### THE RECORDS ###

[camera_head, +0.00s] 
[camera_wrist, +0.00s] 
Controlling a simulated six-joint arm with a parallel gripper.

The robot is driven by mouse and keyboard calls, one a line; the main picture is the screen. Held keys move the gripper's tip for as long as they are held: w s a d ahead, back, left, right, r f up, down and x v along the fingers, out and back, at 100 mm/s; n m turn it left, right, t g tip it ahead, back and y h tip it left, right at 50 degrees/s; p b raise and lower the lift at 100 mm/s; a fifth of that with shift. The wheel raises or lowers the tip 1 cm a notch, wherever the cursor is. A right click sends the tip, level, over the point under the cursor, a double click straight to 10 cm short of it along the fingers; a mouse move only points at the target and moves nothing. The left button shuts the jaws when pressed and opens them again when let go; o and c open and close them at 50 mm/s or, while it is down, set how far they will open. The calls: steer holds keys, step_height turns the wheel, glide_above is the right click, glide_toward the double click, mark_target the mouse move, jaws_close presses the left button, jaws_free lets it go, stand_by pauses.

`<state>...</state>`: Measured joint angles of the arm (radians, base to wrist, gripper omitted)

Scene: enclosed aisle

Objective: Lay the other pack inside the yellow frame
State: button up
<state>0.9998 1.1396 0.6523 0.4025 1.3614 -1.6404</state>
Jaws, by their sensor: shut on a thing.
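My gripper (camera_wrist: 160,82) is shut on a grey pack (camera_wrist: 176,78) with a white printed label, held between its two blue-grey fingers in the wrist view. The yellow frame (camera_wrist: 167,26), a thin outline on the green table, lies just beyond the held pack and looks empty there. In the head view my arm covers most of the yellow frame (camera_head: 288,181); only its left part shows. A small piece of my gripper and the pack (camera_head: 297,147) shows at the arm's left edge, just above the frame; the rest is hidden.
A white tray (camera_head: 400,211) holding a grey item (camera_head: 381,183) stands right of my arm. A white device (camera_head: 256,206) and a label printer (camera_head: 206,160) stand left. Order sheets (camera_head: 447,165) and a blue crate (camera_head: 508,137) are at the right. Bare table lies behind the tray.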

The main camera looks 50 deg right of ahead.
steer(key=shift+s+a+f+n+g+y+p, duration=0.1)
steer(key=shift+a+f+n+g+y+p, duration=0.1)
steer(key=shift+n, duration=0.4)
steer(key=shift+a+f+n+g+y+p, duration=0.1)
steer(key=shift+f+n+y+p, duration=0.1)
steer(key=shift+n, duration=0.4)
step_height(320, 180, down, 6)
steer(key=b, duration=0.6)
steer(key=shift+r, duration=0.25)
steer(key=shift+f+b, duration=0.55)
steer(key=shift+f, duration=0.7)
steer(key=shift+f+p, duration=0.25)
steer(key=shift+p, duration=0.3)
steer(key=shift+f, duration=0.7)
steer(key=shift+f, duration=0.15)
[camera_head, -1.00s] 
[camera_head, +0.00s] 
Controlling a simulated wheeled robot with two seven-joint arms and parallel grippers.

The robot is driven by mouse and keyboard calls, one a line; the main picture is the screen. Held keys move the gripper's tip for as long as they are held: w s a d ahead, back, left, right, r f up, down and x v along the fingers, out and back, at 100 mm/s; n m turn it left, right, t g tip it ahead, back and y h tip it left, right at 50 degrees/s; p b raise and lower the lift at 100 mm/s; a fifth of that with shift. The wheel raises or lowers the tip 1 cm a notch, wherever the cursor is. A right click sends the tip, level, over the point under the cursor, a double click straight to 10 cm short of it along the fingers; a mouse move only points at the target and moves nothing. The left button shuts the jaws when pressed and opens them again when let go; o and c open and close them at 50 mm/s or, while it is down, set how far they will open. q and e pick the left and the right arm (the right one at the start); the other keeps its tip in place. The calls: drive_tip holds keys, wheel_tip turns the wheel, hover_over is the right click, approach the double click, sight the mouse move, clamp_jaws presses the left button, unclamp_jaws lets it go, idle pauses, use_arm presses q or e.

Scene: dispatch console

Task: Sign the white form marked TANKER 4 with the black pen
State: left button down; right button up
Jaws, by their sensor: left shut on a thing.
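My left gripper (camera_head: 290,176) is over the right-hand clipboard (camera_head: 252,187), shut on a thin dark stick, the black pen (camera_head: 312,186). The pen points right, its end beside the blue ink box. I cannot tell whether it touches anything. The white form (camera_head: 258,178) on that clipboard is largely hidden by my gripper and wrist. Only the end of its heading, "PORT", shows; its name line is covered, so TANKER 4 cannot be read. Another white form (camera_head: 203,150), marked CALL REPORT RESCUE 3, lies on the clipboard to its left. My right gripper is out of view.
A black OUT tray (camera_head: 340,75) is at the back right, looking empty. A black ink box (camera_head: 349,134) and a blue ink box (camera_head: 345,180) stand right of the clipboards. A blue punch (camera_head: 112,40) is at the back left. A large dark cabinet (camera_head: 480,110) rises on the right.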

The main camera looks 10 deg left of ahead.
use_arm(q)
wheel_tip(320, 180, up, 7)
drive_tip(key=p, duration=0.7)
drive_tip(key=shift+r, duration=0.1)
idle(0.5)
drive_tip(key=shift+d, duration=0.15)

###

* [STATED GOAL] Select the lines from the entries that include the word "Scene".

* [FINAL ANSWER]
Scene: enclosed aisle
Scene: dispatch console

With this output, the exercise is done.